What to produce ::
Give the data below again, word for word.

____ Dataset entries

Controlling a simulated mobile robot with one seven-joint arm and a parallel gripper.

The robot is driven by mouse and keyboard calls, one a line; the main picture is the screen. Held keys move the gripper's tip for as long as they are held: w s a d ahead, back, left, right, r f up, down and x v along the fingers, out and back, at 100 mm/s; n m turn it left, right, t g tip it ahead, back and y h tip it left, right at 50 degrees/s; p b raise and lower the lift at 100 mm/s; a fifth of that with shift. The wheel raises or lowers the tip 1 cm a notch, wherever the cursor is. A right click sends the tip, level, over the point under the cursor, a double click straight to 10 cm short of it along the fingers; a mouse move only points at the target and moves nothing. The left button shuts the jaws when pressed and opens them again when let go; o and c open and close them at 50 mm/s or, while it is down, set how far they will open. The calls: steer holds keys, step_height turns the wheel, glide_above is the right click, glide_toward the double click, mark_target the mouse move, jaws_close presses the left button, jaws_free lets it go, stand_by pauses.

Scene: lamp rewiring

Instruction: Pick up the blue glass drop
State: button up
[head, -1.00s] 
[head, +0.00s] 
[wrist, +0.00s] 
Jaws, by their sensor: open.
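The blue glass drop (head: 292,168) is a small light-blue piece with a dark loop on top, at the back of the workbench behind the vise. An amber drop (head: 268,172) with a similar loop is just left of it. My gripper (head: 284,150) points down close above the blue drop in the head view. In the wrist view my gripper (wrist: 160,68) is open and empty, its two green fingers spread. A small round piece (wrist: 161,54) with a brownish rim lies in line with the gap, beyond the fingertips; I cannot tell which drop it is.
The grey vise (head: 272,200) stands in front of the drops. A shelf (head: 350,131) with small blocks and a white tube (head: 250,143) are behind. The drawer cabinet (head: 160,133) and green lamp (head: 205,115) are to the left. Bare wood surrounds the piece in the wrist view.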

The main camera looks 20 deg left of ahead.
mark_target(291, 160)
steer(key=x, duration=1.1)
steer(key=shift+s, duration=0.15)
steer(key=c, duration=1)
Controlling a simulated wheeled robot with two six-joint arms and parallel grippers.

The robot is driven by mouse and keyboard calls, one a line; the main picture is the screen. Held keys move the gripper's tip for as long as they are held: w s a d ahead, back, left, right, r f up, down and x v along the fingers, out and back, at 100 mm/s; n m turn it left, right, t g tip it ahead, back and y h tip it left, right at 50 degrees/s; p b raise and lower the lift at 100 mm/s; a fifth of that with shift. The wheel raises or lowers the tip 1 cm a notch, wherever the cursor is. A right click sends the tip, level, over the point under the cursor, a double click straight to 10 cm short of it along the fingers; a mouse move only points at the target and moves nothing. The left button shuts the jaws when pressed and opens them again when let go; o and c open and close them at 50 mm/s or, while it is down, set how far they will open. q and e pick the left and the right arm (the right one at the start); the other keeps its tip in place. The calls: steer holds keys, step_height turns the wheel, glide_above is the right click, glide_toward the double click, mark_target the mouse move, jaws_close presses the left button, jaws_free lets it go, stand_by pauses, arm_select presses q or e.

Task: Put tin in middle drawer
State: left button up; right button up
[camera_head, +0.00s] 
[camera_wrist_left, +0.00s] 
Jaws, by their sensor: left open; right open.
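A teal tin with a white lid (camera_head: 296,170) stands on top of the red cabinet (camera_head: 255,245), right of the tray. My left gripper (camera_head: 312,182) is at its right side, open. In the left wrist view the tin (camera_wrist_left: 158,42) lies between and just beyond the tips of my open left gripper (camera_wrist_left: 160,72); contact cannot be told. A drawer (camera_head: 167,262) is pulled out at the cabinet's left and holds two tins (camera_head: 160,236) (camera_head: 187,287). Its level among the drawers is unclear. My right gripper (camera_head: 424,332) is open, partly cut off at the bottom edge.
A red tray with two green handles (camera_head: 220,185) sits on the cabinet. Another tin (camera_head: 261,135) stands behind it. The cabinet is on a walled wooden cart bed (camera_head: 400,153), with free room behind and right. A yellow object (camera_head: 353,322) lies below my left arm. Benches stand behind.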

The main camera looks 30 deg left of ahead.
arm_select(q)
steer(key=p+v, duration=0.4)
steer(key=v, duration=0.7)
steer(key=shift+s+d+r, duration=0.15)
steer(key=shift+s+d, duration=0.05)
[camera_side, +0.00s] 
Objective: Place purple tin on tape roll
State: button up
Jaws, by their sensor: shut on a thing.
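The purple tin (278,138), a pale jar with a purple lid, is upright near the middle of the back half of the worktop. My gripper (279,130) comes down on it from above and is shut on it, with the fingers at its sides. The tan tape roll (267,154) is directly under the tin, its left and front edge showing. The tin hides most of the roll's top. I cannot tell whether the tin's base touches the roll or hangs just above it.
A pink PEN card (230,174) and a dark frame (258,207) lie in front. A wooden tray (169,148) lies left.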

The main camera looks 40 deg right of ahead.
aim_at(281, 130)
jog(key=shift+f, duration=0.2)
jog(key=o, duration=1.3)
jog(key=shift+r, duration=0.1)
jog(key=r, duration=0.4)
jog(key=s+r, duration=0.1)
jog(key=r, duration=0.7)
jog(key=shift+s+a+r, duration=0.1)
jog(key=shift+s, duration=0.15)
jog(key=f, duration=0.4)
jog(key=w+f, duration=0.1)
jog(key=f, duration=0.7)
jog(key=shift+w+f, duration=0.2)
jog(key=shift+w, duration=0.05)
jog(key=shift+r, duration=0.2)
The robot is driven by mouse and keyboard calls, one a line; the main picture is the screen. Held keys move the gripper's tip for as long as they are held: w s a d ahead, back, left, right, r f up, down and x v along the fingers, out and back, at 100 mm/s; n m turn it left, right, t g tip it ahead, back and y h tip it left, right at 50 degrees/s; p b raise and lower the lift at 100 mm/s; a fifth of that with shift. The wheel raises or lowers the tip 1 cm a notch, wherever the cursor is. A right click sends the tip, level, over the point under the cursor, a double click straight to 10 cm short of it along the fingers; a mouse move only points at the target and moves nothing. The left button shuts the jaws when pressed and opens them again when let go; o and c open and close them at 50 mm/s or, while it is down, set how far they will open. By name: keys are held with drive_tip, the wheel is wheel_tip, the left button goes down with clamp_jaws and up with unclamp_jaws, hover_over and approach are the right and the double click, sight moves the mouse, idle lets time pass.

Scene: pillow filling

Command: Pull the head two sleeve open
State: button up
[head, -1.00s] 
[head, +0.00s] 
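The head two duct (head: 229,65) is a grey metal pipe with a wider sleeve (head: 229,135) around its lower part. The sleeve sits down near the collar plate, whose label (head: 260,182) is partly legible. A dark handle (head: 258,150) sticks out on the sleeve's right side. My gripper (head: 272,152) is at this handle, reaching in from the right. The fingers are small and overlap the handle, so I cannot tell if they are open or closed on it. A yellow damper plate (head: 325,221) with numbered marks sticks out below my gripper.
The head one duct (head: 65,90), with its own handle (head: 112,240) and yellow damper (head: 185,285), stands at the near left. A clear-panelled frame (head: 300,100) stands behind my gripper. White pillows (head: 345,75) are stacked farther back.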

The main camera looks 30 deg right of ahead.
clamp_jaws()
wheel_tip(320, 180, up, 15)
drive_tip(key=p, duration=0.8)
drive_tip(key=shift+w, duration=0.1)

________

Exercise answer ::
Controlling a simulated mobile robot with one seven-joint arm and a parallel gripper.

The robot is driven by mouse and keyboard calls, one a line; the main picture is the screen. Held keys move the gripper's tip for as long as they are held: w s a d ahead, back, left, right, r f up, down and x v along the fingers, out and back, at 100 mm/s; n m turn it left, right, t g tip it ahead, back and y h tip it left, right at 50 degrees/s; p b raise and lower the lift at 100 mm/s; a fifth of that with shift. The wheel raises or lowers the tip 1 cm a notch, wherever the cursor is. A right click sends the tip, level, over the point under the cursor, a double click straight to 10 cm short of it along the fingers; a mouse move only points at the target and moves nothing. The left button shuts the jaws when pressed and opens them again when let go; o and c open and close them at 50 mm/s or, while it is down, set how far they will open. The calls: steer holds keys, step_height turns the wheel, glide_above is the right click, glide_toward the double click, mark_target the mouse move, jaws_close presses the left button, jaws_free lets it go, stand_by pauses.

Scene: lamp rewiring

Instruction: Pick up the blue glass drop
State: button up
[head, -1.00s] 
[head, +0.00s] 
[wrist, +0.00s] 
Jaws, by their sensor: open.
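The blue glass drop (head: 292,168) is a small light-blue piece with a dark loop on top, at the back of the workbench behind the vise. An amber drop (head: 268,172) with a similar loop is just left of it. My gripper (head: 284,150) points down close above the blue drop in the head view. In the wrist view my gripper (wrist: 160,68) is open and empty, its two green fingers spread. A small round piece (wrist: 161,54) with a brownish rim lies in line with the gap, beyond the fingertips; I cannot tell which drop it is.
The grey vise (head: 272,200) stands in front of the drops. A shelf (head: 350,131) with small blocks and a white tube (head: 250,143) are behind. The drawer cabinet (head: 160,133) and green lamp (head: 205,115) are to the left. Bare wood surrounds the piece in the wrist view.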

The main camera looks 20 deg left of ahead.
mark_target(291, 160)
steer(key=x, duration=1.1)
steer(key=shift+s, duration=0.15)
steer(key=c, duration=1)
Controlling a simulated wheeled robot with two six-joint arms and parallel grippers.

The robot is driven by mouse and keyboard calls, one a line; the main picture is the screen. Held keys move the gripper's tip for as long as they are held: w s a d ahead, back, left, right, r f up, down and x v along the fingers, out and back, at 100 mm/s; n m turn it left, right, t g tip it ahead, back and y h tip it left, right at 50 degrees/s; p b raise and lower the lift at 100 mm/s; a fifth of that with shift. The wheel raises or lowers the tip 1 cm a notch, wherever the cursor is. A right click sends the tip, level, over the point under the cursor, a double click straight to 10 cm short of it along the fingers; a mouse move only points at the target and moves nothing. The left button shuts the jaws when pressed and opens them again when let go; o and c open and close them at 50 mm/s or, while it is down, set how far they will open. q and e pick the left and the right arm (the right one at the start); the other keeps its tip in place. The calls: steer holds keys, step_height turns the wheel, glide_above is the right click, glide_toward the double click, mark_target the mouse move, jaws_close presses the left button, jaws_free lets it go, stand_by pauses, arm_select presses q or e.

Task: Put tin in middle drawer
State: left button up; right button up
[camera_head, +0.00s] 
[camera_wrist_left, +0.00s] 
Jaws, by their sensor: left open; right open.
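A teal tin with a white lid (camera_head: 296,170) stands on top of the red cabinet (camera_head: 255,245), right of the tray. My left gripper (camera_head: 312,182) is at its right side, open. In the left wrist view the tin (camera_wrist_left: 158,42) lies between and just beyond the tips of my open left gripper (camera_wrist_left: 160,72); contact cannot be told. A drawer (camera_head: 167,262) is pulled out at the cabinet's left and holds two tins (camera_head: 160,236) (camera_head: 187,287). Its level among the drawers is unclear. My right gripper (camera_head: 424,332) is open, partly cut off at the bottom edge.
A red tray with two green handles (camera_head: 220,185) sits on the cabinet. Another tin (camera_head: 261,135) stands behind it. The cabinet is on a walled wooden cart bed (camera_head: 400,153), with free room behind and right. A yellow object (camera_head: 353,322) lies below my left arm. Benches stand behind.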

The main camera looks 30 deg left of ahead.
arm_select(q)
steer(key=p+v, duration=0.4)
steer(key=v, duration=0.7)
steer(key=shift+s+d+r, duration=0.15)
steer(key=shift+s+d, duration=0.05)
[camera_side, +0.00s] 
Objective: Place purple tin on tape roll
State: button up
Jaws, by their sensor: shut on a thing.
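The purple tin (278,138), a pale jar with a purple lid, is upright near the middle of the back half of the worktop. My gripper (279,130) comes down on it from above and is shut on it, with the fingers at its sides. The tan tape roll (267,154) is directly under the tin, its left and front edge showing. The tin hides most of the roll's top. I cannot tell whether the tin's base touches the roll or hangs just above it.
A pink PEN card (230,174) and a dark frame (258,207) lie in front. A wooden tray (169,148) lies left.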

The main camera looks 40 deg right of ahead.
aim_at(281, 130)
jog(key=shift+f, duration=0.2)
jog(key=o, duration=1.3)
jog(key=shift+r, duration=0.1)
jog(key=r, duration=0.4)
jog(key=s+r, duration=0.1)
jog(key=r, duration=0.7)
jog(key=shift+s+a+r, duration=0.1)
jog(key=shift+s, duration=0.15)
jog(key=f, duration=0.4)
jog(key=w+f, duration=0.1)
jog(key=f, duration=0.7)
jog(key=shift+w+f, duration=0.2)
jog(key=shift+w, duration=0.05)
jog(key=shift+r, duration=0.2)
The robot is driven by mouse and keyboard calls, one a line; the main picture is the screen. Held keys move the gripper's tip for as long as they are held: w s a d ahead, back, left, right, r f up, down and x v along the fingers, out and back, at 100 mm/s; n m turn it left, right, t g tip it ahead, back and y h tip it left, right at 50 degrees/s; p b raise and lower the lift at 100 mm/s; a fifth of that with shift. The wheel raises or lowers the tip 1 cm a notch, wherever the cursor is. A right click sends the tip, level, over the point under the cursor, a double click straight to 10 cm short of it along the fingers; a mouse move only points at the target and moves nothing. The left button shuts the jaws when pressed and opens them again when let go; o and c open and close them at 50 mm/s or, while it is down, set how far they will open. By name: keys are held with drive_tip, the wheel is wheel_tip, the left button goes down with clamp_jaws and up with unclamp_jaws, hover_over and approach are the right and the double click, sight moves the mouse, idle lets time pass.

Scene: pillow filling

Command: Pull the head two sleeve open
State: button up
[head, -1.00s] 
[head, +0.00s] 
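The head two duct (head: 229,65) is a grey metal pipe with a wider sleeve (head: 229,135) around its lower part. The sleeve sits down near the collar plate, whose label (head: 260,182) is partly legible. A dark handle (head: 258,150) sticks out on the sleeve's right side. My gripper (head: 272,152) is at this handle, reaching in from the right. The fingers are small and overlap the handle, so I cannot tell if they are open or closed on it. A yellow damper plate (head: 325,221) with numbered marks sticks out below my gripper.
The head one duct (head: 65,90), with its own handle (head: 112,240) and yellow damper (head: 185,285), stands at the near left. A clear-panelled frame (head: 300,100) stands behind my gripper. White pillows (head: 345,75) are stacked farther back.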

The main camera looks 30 deg right of ahead.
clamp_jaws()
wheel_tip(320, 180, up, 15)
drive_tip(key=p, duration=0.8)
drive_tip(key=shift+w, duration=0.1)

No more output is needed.